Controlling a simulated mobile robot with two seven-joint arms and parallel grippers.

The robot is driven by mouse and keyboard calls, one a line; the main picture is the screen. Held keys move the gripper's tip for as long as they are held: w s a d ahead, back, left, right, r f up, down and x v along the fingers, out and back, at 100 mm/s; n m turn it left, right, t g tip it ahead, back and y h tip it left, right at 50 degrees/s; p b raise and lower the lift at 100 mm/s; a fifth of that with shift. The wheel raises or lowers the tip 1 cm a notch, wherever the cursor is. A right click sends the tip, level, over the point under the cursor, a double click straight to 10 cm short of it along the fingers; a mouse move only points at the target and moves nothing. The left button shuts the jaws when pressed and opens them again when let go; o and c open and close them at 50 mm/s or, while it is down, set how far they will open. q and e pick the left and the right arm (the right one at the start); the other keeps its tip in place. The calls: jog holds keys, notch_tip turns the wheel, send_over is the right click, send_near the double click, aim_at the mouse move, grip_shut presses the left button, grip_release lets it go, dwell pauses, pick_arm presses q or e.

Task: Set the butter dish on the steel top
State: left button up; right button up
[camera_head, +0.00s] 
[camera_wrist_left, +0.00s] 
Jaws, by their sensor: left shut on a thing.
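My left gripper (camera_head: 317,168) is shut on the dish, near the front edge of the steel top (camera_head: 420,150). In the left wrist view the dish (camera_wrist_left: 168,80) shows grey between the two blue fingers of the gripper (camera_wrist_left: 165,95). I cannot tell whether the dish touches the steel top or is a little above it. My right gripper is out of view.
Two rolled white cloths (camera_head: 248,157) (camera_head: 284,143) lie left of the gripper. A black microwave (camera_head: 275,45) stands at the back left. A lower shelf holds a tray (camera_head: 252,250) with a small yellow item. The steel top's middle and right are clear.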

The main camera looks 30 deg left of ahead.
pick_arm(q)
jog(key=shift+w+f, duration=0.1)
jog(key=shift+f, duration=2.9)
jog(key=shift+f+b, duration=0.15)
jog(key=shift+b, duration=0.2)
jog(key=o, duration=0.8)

Required work: Repeat back the data above, exact to the last character.

Problem solution:
Controlling a simulated mobile robot with two seven-joint arms and parallel grippers.

The robot is driven by mouse and keyboard calls, one a line; the main picture is the screen. Held keys move the gripper's tip for as long as they are held: w s a d ahead, back, left, right, r f up, down and x v along the fingers, out and back, at 100 mm/s; n m turn it left, right, t g tip it ahead, back and y h tip it left, right at 50 degrees/s; p b raise and lower the lift at 100 mm/s; a fifth of that with shift. The wheel raises or lowers the tip 1 cm a notch, wherever the cursor is. A right click sends the tip, level, over the point under the cursor, a double click straight to 10 cm short of it along the fingers; a mouse move only points at the target and moves nothing. The left button shuts the jaws when pressed and opens them again when let go; o and c open and close them at 50 mm/s or, while it is down, set how far they will open. q and e pick the left and the right arm (the right one at the start); the other keeps its tip in place. The calls: jog holds keys, notch_tip turns the wheel, send_over is the right click, send_near the double click, aim_at the mouse move, grip_shut presses the left button, grip_release lets it go, dwell pauses, pick_arm presses q or e.

Task: Set the butter dish on the steel top
State: left button up; right button up
[camera_head, +0.00s] 
[camera_wrist_left, +0.00s] 
Jaws, by their sensor: left shut on a thing.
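My left gripper (camera_head: 317,168) is shut on the dish, near the front edge of the steel top (camera_head: 420,150). In the left wrist view the dish (camera_wrist_left: 168,80) shows grey between the two blue fingers of the gripper (camera_wrist_left: 165,95). I cannot tell whether the dish touches the steel top or is a little above it. My right gripper is out of view.
Two rolled white cloths (camera_head: 248,157) (camera_head: 284,143) lie left of the gripper. A black microwave (camera_head: 275,45) stands at the back left. A lower shelf holds a tray (camera_head: 252,250) with a small yellow item. The steel top's middle and right are clear.

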The main camera looks 30 deg left of ahead.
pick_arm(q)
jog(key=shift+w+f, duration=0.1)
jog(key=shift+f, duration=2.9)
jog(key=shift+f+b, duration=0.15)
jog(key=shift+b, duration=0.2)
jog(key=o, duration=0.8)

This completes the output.